By the way, the name of the class is “What is the Internet, and what will it become?” Which is not to say that either of my professors is “grossly overconfident”. We haven’t gotten to the “What will it become?” part, and I imagine our goal will be to explore different plausible futures and leave the matter unresolved but with a better understanding of it, not to settle on a specific future that will definitely happen.

I see similarities between this approach and our other reading for this week, “End-to-end arguments in system design” by J.H. Saltzer, D.P. Reed, and D. D. Clark. The authors don’t do much to promote particular ways to design systems because the nature of your approach will be altered by what you want to maximize, the limits of your hardware, etc. Instead, they raise a number of ways to think about designing systems so that you can understand the task better.

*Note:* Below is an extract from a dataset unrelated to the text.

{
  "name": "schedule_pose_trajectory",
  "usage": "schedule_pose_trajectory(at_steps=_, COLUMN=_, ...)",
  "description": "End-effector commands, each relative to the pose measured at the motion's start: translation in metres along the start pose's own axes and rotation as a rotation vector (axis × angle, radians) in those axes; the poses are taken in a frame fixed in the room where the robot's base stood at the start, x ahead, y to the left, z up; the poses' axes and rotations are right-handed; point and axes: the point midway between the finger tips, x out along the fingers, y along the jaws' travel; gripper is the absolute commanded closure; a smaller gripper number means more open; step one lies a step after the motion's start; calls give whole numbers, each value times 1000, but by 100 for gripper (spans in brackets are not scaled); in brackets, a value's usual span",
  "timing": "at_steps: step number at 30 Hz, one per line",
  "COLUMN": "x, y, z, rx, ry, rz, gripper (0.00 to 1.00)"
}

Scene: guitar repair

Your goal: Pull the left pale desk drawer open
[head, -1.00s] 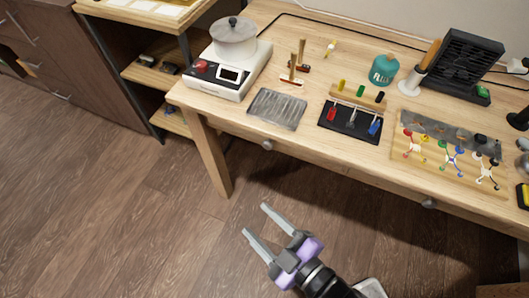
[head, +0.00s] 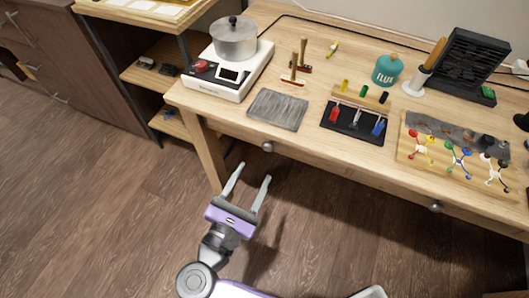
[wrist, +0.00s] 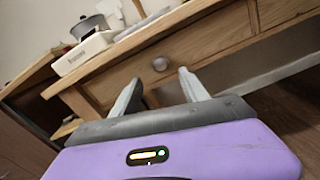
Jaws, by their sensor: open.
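The left pale desk drawer (head: 237,131) is in the front of the wooden desk, and it looks shut. Its round grey knob (head: 268,147) sticks out of its front. My gripper (head: 254,173) is open and empty, in front of the desk and a little below the knob in the head view. Its two fingers point at the drawer front. In the wrist view the drawer (wrist: 200,45) spans the upper middle, and the knob (wrist: 160,63) shows between and beyond the fingertips (wrist: 158,82). The fingers look apart from the knob.
The right drawer's knob (head: 436,208) is further along the desk. The desk leg (head: 207,155) stands left of my gripper. A hot plate with a pot (head: 234,40), a grey mat (head: 278,109) and several tools lie on the desktop. The floor in front is clear.

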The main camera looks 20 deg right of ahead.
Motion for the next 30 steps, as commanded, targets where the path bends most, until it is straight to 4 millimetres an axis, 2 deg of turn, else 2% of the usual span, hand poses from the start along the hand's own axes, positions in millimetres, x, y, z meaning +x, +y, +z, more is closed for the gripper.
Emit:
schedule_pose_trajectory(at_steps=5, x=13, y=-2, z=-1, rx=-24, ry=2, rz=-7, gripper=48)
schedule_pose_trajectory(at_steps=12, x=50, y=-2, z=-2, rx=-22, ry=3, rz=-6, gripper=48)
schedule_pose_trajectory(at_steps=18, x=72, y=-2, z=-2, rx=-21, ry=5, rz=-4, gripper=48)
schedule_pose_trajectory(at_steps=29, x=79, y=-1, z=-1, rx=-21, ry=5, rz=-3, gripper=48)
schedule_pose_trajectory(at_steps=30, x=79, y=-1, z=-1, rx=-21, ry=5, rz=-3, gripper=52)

The one hard piece of advice they do give is what is now known as the end-to-end principle: basically, make the network simple and the endpoints complex. This localizes most problems, splitting up the workload and keeping the network flexible and with room to grow. In the case of the ARPANET, rather than requiring each host to learn how to communicate directly with every other host, the system only needed the hosts to communicate with their IMPs, which all spoke the same language and could easily talk to the other IMPs. The endpoints (host-IMP interaction) were complex, while the network (IMP to IMP interaction) was simple.

The end-to-end principle has specific applications, but is very general and leaves room for adaptation. This is good on the part of the authors. Recognizing your argumentative limits is very important in the world, whether it be specificity of system design principles or the uncertainty of predicting the future or other situations.